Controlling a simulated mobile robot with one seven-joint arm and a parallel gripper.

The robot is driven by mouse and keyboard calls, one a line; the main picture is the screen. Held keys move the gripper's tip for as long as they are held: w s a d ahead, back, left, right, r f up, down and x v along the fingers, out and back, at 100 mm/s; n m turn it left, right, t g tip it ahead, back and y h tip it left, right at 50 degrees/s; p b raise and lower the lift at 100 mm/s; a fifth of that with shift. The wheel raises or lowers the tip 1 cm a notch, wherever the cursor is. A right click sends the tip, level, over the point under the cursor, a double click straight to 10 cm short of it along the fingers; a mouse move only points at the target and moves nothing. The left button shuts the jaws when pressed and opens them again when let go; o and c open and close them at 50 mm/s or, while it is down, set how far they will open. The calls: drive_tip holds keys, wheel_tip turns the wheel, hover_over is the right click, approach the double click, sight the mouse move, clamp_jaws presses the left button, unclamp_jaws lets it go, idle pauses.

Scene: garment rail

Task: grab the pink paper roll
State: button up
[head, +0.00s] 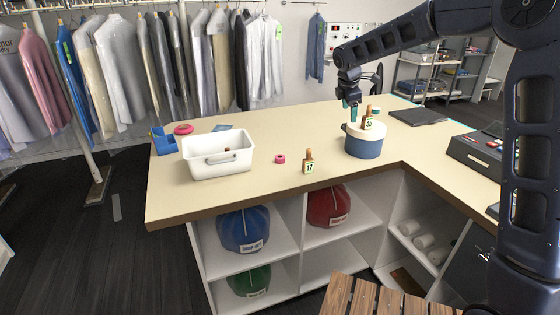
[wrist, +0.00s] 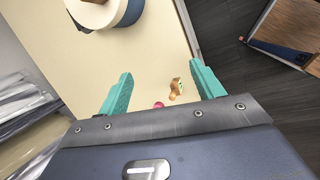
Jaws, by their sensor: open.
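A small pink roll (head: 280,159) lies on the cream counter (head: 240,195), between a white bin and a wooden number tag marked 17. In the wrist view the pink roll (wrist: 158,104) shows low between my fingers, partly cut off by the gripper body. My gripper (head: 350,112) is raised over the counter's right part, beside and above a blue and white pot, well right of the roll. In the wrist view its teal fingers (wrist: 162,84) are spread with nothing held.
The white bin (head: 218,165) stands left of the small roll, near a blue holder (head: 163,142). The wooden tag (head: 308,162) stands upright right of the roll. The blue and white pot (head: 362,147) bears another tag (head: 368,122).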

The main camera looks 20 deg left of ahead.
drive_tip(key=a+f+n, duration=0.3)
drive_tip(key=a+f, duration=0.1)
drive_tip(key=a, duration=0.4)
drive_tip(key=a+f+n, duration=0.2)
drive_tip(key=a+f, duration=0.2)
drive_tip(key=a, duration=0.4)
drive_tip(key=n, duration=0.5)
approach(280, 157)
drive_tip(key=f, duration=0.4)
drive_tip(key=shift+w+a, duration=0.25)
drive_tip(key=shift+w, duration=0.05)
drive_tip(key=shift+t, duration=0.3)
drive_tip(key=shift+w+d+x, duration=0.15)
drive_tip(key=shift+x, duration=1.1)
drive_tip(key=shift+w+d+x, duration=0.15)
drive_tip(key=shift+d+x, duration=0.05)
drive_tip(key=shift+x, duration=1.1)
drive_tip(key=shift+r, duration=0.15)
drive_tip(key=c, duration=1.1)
========
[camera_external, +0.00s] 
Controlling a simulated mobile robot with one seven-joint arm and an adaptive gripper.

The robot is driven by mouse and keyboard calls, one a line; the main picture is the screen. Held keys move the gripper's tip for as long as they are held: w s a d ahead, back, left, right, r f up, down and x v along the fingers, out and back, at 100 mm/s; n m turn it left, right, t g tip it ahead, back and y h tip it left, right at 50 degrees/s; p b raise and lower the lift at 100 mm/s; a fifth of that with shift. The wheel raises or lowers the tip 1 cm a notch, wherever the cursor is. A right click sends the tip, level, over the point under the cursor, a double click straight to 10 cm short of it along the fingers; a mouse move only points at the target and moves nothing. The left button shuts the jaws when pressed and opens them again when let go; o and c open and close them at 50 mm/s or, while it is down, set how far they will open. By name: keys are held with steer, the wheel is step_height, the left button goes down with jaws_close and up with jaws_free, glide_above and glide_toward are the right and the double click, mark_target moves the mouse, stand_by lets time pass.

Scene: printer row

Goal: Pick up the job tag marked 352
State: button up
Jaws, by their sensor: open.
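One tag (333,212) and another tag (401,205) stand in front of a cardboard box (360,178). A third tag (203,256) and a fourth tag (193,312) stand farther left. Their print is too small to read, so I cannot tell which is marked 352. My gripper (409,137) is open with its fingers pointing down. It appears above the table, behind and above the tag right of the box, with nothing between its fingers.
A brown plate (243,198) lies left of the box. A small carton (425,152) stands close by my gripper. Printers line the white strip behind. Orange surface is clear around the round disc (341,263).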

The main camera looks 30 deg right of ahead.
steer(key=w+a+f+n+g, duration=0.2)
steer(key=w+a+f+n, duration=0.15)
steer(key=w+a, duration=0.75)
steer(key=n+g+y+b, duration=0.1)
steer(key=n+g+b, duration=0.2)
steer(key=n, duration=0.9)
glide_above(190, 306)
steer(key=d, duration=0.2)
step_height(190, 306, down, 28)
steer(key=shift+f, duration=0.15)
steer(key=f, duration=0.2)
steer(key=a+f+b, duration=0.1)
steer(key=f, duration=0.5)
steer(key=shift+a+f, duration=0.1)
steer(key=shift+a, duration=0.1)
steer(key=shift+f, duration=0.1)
========
▶ DIRECTIONS:
Show all lines above holding "Scene".

▶ RESPONSE TO THIS EXERCISE:
Scene: garment rail
Scene: printer row

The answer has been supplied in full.